Sammlung der Entscheidungen des Schweizerischen Bundesgerichts
Collection des arrêts du Tribunal fédéral suisse
Raccolta delle decisioni del Tribunale federale svizzero

BGE 109 II 474



109 II 474

99. Auszug aus dem Urteil der I. Zivilabteilung vom 29. November 1983 i.S.
Vogt gegen Lebar (Berufung) Regeste

    Hinterlegungsvertrag. Schadenersatz wegen unmöglich gewordener Rückgabe
der hinterlegten Sache. Massgebender Zeitpunkt für die Schadensberechnung
(Art. 97 Abs. 1, Art. 475 OR).

    Massgebend ist nicht die Schadenshöhe zum Zeitpunkt, da die Rückgabe
unmöglich geworden ist, sondern zum Zeitpunkt, da der Hinterleger die
Rückgabe verlangt, wobei Wertsteigerungen, nicht aber Wertverminderungen
bis zum letzten kantonalen Urteil zu berücksichtigen sind.

Sachverhalt

    A.- Louis Lebar kaufte Ende August 1975 von Frau Tanner 100 Aktien
der Atlas Kassenfabrik AG zum Preis von Fr. 40'000.-. Unmittelbar nach
dem Kauf übergab er die Aktien Therese Vogt zur Aufbewahrung. Diese liess
ihm im Januar 1976 durch die Schweizerische Bankgesellschaft Aarau einen
Betrag von US$ 4975.- sowie von Fr. 200.- als Gegenwert für 33 Aktien
gutschreiben, worauf Lebar nicht reagierte. Am 3. April 1979 verlangte
Lebar von Frau Vogt Auskunft über den Verbleib der 67 Aktien, für die
ihm kein Gegenwert gutgeschrieben worden war.

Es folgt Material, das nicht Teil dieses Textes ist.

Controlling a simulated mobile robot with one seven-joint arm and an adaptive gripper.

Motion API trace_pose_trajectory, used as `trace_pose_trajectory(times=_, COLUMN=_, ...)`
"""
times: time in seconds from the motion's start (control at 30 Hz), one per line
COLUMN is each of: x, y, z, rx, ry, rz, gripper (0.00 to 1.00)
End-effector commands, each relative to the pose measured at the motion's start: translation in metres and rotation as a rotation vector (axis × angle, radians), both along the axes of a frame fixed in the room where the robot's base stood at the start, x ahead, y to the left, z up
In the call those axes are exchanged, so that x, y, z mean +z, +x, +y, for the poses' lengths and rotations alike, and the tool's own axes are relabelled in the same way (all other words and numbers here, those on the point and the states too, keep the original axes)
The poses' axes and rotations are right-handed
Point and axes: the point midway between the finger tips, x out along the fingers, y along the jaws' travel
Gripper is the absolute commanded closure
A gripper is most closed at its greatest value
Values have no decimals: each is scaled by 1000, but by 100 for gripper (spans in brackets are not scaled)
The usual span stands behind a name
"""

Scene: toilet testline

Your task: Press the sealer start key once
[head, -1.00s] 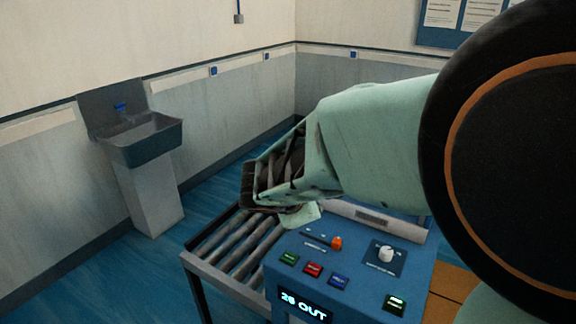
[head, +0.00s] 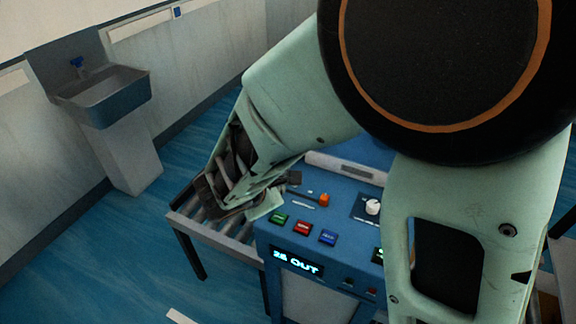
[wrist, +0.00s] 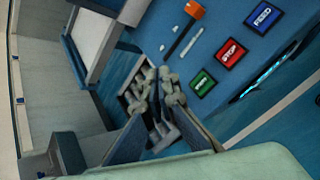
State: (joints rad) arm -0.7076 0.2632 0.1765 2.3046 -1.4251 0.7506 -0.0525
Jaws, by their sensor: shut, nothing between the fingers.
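The blue sealer panel (head: 290,242) carries a row of a green key (head: 279,218), a red key (head: 303,227) and a blue key (head: 328,237). In the wrist view the red key (wrist: 231,53) reads STOP and the blue key (wrist: 263,16) reads FEED. The green key (wrist: 203,83) has a label too small to read surely. Another lit green key (head: 378,255) is mostly hidden behind my arm. My gripper (wrist: 161,84) is shut and empty, beside the green key in the wrist view and apart from it. In the head view it hangs over the panel's left edge.
The display (head: 297,262) shows a text ending in OUT. A roller conveyor (head: 185,212) adjoins on the left. A sink (head: 105,97) stands by the wall, with open floor between.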

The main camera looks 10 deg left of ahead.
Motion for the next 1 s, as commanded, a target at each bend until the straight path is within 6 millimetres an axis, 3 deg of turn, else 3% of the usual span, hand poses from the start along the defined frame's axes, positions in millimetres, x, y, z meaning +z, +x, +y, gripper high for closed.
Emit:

    B.- Im Dezember 1979 erhob Lebar gegen Frau Vogt Schadenersatzklage
für einen Betrag von Fr. 26'800.- nebst Zins, entsprechend dem von ihm
für die 67 Aktien bezahlten Kaufpreis. Am 8. Mai 1980 fiel die Atlas AG
nach Darstellung der Beklagten in Konkurs.

    Das Bezirksgericht Lenzburg hiess die Klage am 29. April 1982 gut,
abgesehen vom Zinsenlauf, dessen Beginn es erst auf den 15. Juni 1979
festsetzte. Es berechnete den Schaden nach dem Wert der Aktien im Mai
1976 und ermittelte so eine Ersatzforderung von Fr. 50'384.-, konnte aber
nicht mehr zusprechen, als eingeklagt worden war.

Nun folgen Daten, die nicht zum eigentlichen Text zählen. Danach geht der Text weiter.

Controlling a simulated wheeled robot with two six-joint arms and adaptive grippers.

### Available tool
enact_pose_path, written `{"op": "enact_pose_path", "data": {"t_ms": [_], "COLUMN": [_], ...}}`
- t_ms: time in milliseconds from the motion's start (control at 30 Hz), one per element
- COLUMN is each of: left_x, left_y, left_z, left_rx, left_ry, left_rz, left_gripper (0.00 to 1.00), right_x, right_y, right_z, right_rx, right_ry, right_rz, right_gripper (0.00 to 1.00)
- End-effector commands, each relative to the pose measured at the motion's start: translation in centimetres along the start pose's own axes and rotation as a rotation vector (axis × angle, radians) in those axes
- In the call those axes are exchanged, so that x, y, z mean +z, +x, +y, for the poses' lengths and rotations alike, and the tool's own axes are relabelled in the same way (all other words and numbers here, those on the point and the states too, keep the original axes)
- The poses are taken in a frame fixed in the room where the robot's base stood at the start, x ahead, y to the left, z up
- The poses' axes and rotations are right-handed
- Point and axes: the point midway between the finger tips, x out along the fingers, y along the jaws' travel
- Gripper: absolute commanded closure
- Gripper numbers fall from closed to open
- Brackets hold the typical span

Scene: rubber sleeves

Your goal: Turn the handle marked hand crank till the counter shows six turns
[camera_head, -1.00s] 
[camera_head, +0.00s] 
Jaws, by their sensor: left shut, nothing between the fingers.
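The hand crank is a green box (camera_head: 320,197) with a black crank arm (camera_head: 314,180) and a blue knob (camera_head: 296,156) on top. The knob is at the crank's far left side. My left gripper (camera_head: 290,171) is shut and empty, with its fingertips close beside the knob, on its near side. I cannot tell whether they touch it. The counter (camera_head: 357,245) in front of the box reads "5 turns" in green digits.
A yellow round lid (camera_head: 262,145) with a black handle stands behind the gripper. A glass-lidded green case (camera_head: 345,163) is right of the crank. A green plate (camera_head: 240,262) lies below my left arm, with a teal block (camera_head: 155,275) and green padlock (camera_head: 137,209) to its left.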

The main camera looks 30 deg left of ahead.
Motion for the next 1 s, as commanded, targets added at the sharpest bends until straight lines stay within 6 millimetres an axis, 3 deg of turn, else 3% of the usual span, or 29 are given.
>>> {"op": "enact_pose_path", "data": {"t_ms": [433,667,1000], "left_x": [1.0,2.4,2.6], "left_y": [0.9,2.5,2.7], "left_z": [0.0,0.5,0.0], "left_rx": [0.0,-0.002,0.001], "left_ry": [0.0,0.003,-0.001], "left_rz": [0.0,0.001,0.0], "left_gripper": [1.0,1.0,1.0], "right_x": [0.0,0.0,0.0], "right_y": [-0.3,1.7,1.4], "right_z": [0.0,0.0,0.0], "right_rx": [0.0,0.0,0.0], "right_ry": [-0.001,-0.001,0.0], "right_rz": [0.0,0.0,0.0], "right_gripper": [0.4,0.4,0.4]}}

    Auf Appellation der Beklagten bestätigte das Obergericht des Kantons
Aargau dieses Urteil am 3. Dezember 1982.

    C.- Die Beklagte hat gegen das obergerichtliche Urteil Berufung
eingelegt mit dem Antrag, es aufzuheben und die Klage abzuweisen.

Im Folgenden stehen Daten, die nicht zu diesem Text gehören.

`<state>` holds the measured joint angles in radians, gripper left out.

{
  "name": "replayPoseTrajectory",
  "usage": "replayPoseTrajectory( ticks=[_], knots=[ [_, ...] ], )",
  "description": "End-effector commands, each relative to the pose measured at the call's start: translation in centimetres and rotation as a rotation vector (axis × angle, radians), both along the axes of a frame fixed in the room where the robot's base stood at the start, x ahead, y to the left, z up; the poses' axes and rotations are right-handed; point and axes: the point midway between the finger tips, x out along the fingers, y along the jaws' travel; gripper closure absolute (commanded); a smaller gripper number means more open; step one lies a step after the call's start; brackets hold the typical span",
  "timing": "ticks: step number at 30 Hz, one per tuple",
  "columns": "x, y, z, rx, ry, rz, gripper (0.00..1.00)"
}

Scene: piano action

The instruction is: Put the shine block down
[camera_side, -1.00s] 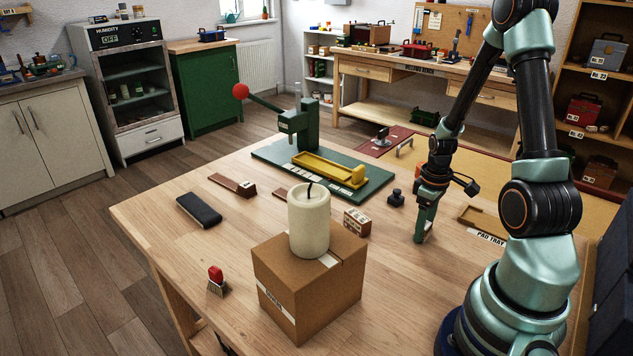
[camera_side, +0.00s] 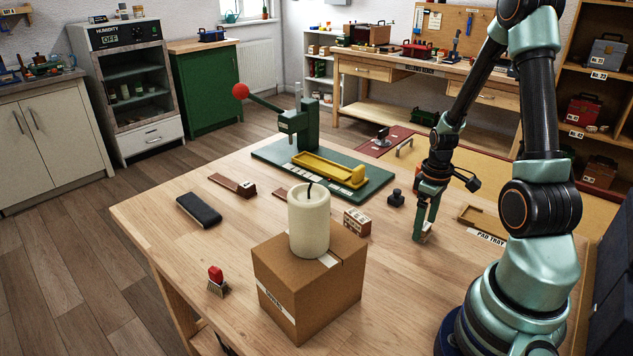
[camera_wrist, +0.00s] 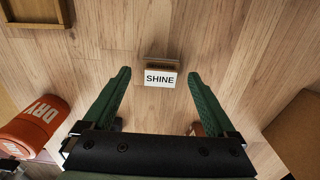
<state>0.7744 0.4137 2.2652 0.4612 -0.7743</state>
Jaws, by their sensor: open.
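The shine block (camera_wrist: 161,79) is a small brown block with a white SHINE label. In the wrist view it rests on the wooden tabletop, between and slightly beyond my gripper's (camera_wrist: 159,76) two green fingers. The fingers are spread wide, with a clear gap on each side of the block. In the side view my gripper (camera_side: 424,237) is low over the right part of the table, its tips near the wood. The block is small and mostly hidden by the fingers there.
The pad tray (camera_side: 468,218) lies just right of my gripper. A black knob (camera_side: 396,198) stands to its left. A cardboard box (camera_side: 309,288) bears a candle (camera_side: 309,222). In the wrist view an orange DRY container (camera_wrist: 35,127) is at left. Bare wood surrounds the block.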

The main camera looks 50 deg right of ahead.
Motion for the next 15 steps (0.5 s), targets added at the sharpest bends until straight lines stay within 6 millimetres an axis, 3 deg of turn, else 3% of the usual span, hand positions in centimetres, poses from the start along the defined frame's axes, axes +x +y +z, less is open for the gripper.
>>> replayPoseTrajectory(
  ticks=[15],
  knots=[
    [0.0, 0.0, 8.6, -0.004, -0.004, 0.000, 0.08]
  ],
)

    In teilweiser Gutheissung der Berufung hebt das Bundesgericht
das Urteil auf und weist die Sache zur neuen Beurteilung im Sinne der
Erwägungen an die Vorinstanz zurück.

Auszug aus den Erwägungen:

                      Aus den Erwägungen:

Erwägung 3

    3.- Da sich die Beklagte für ihre Vertragsverletzung nicht exkulpieren
kann, ist sie schadenersatzpflichtig (Art. 97 Abs. 1 OR). Streitig ist
die Höhe des Schadenersatzes.

    Welchen Schaden der Kläger erlitten hat, ist grundsätzlich als Tatfrage
mit dem angefochtenen Urteil abschliessend festgestellt und bindet das
Bundesgericht im Berufungsverfahren, unter Vorbehalt von Art. 63 Abs. 2 OG.
Rechtsfrage und vom Bundesgericht zu prüfen ist dagegen, ob der kantonale
Richter den Rechtsbegriff des Schadens verkannt oder Rechtsgrundsätze
der Schadensberechnung verletzt hat (BGE 107 II 225 mit Hinweisen).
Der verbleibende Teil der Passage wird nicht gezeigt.